Mais le moral des combattants était si parfait, que tous rentraient de bonne humeur, satisfaits de retrouver les camarades et la vie honnête et rude de l’avant, ne ménageant pas les critiques sur ce qu’ils avaient vu et supporté pendant leur voyage.

Déjà l’avant n’était pas content de l’arrière, cette mésintelligence entre ces deux parties du territoire ne devait que s’accentuer, car très rares étaient les employés militaires et militarisés de l’arrière qui surent comprendre quels étaient les dangers et les souffrances qui composaient la vie habituelle de ceux de l’avant.

 

Le 1re septembre, le Bataillon alerté, va vers de nouvelles destinées.
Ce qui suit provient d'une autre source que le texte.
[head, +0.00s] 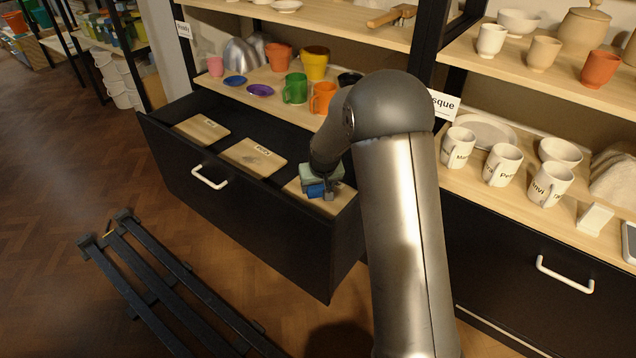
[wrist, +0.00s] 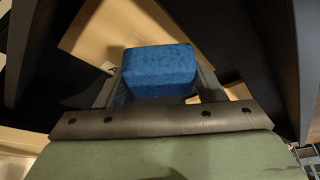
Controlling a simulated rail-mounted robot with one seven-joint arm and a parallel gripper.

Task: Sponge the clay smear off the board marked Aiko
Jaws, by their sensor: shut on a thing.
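My gripper (head: 327,193) is over the right end of the open drawer in the head view. It is shut on a blue sponge (head: 315,190), which also fills the space between the fingers in the wrist view (wrist: 160,72). Three wooden boards lie in the drawer: a left board (head: 196,133), a middle board (head: 240,156) and a right board (head: 343,198) under my gripper. The left and middle boards carry small labels too small to read for sure. A faint grey mark shows on the middle board.
The black drawer (head: 262,222) has raised walls around the boards. Cups, pots and small dishes stand on the shelf (head: 215,90) behind it. Named white mugs (head: 502,166) stand on the right shelf. A low black slatted rack (head: 150,280) lies on the floor in front.
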Il fait nuit, les tuyaux circulent, mais le secret est bien gardé, personne ne devine la destination ; le Bataillon continue sa route, il somnole, commence à sentir la fatigue, mais il marche quand même et ne s’arrête qu’à la Neuville-aux-Bois, dans la vallée de l’Aire. Puis, chaque nuit, la marche reprend, on se repose de jour à Vernancourt, Saint-Amand-sur-Fion, puis Coupetz, petit village de la triste Champagne, où le Bataillon stationne encore.

Cette fois tout le monde a compris, c’est en perspective la grande offensive de Champagne qui est envisagée avec confiance et bonne humeur.

Mais les jours se passent en manœuvres ou en marches d’entraînement, et, malgré le beau temps, l’ordre d’attaque n’arrive pas. Cependant le 15 septembre, on se rapproche du front par la Cheppe et l’Epine où l’on commence à rencontrer de nombreux rassemblements de cavaliers, et, enfin dans les petits bois entre Suippes et Perthes. C’est le bivouac sous la petite tente ; les troupes sont serrées, les moindres boqueteaux sont occupés par des troupes d’attaque ou des batteries tirant jour et nuit, car la préparation, est commencée.

La fièvre règne partout, le 24, le Commandant lit l’ordre du jour, annonçant l’attaque. Jamais on n’avait ressenti tant d’espoir et tant de confiance en soi ; on ne court pas à la bataille, mais au succès que l’on croit certain.

Les tempéraments les plus calmes entrevoient la fin de la guerre par une victoire décisive…qu’il faudra attendre encore pendant plus de trois ans.